*SOURCE MATERIAL*.
· · · · ·

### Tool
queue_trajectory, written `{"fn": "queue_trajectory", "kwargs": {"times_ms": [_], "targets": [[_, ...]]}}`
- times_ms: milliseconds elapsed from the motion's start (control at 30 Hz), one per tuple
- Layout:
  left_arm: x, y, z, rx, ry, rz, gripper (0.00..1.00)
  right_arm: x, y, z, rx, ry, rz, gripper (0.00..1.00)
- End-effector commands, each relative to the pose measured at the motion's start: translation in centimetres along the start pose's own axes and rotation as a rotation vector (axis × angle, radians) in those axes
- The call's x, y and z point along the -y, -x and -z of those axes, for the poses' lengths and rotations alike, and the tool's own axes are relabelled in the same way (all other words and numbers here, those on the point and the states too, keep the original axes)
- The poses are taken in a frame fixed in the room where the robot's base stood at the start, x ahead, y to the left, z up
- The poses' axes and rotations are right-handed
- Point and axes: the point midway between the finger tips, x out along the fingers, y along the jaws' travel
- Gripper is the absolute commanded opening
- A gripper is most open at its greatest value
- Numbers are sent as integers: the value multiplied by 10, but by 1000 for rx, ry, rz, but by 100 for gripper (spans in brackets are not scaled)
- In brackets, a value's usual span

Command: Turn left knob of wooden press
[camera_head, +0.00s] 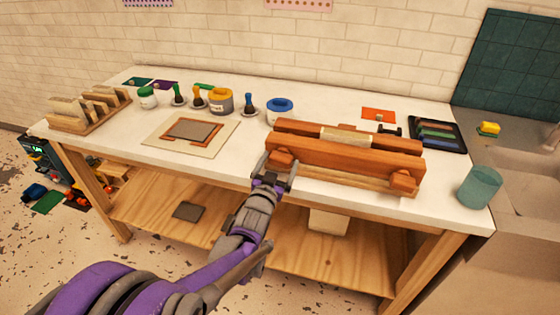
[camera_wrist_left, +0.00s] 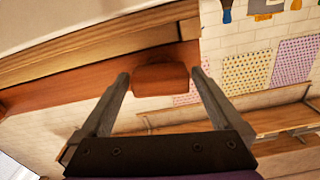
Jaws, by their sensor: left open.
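The wooden press (camera_head: 350,153) lies on the white worktop, right of centre, with reddish-brown beams and a pale roller between them. Its left knob (camera_head: 281,157) is a small brown block on the front face, and its right knob (camera_head: 403,180) sits at the other end. My left gripper (camera_head: 275,170) is open at the left knob. In the left wrist view the left knob (camera_wrist_left: 161,79) lies between the tips of the open fingers of my left gripper (camera_wrist_left: 163,80). I cannot tell whether the fingers touch it. My right gripper is not in view.
A board with a framed plate (camera_head: 160,146) lies left of the press. Several jars and brushes stand behind it, with a wooden rack (camera_head: 90,124) at the far left. A teal cup (camera_head: 479,187) and a dark tray (camera_head: 462,136) are at the right. A lower shelf (camera_head: 160,220) runs below.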

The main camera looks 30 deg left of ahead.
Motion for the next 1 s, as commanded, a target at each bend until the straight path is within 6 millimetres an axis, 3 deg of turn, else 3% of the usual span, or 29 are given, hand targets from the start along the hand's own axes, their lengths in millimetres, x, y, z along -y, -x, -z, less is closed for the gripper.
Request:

· · · · ·

*PROBLEM*.
From the first line of the listing above to the line with "right_arm: x, y, z, rx, ry, rz, gripper", please transcribe each line exactly, both ends included, and nothing beyond that.

*SOLUTION TO THIS PROBLEM*.
### Tool
queue_trajectory, written `{"fn": "queue_trajectory", "kwargs": {"times_ms": [_], "targets": [[_, ...]]}}`
- times_ms: milliseconds elapsed from the motion's start (control at 30 Hz), one per tuple
- Layout:
  left_arm: x, y, z, rx, ry, rz, gripper (0.00..1.00)
  right_arm: x, y, z, rx, ry, rz, gripper (0.00..1.00)

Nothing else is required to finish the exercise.